§ **EXERCISE DESCRIPTION**
Lines before the one containing "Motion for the" are excluded; retype that line and all remaining lines of the material exactly.
____
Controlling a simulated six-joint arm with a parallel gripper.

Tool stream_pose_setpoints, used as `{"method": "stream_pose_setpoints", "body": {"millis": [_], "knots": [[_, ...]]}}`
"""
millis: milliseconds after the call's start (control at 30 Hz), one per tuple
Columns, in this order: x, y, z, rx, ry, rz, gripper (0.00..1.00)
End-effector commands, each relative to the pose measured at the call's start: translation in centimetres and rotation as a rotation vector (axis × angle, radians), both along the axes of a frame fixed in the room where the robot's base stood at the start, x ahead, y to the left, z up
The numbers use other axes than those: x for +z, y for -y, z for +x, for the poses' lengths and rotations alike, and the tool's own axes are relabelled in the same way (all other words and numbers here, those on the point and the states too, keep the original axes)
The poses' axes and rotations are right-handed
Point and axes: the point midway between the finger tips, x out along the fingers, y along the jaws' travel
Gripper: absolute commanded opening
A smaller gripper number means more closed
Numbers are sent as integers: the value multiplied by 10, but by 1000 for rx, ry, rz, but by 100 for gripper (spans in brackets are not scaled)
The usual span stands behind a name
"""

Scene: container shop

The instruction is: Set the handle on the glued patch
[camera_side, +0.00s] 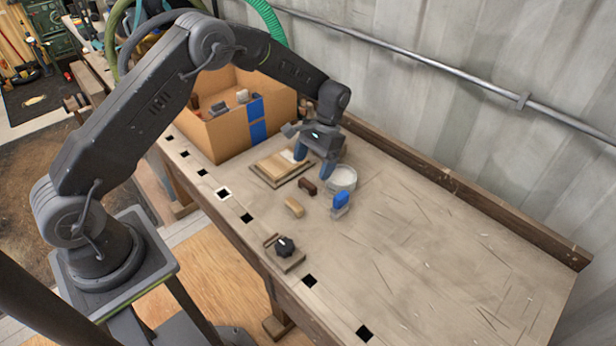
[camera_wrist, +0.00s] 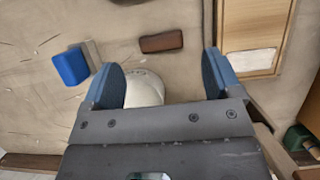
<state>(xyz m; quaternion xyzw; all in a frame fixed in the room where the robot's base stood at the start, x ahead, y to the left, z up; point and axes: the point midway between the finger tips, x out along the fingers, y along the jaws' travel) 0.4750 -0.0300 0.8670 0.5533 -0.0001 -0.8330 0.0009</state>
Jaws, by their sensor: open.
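A framed wooden panel (camera_side: 273,168) lies on the bench. A whitish patch (camera_wrist: 252,62) on it shows clearly in the wrist view. A small dark brown bar (camera_side: 308,187) lies on the bench beside the panel; it also shows in the wrist view (camera_wrist: 161,42). A light tan wooden piece (camera_side: 293,207) lies nearer the bench's front edge. I cannot tell which of these two is the handle. My gripper (camera_side: 314,168) is open and empty above the bench, between the panel and a white round tub (camera_side: 342,179). Its blue fingers (camera_wrist: 162,68) stand wide apart.
A blue-and-grey item (camera_side: 341,203) stands beside the tub. A black knob on a small board (camera_side: 285,248) lies near the front edge. A cardboard box (camera_side: 230,130) with items inside stands behind the panel. The bench's right part is clear, with a ledge along its back.

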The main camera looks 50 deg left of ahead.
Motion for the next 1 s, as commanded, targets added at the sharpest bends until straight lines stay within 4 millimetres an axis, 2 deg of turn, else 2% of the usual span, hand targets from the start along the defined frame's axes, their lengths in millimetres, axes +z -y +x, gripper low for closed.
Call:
____
§ **SOLUTION FOR THIS TASK**
Motion for the next 1 s, as commanded, targets added at the sharpest bends until straight lines stay within 4 millimetres an axis, 2 deg of turn, else 2% of the usual span, hand targets from the start along the defined frame's axes, their lengths in millimetres, axes +z -y +x, gripper low for closed.
Call:

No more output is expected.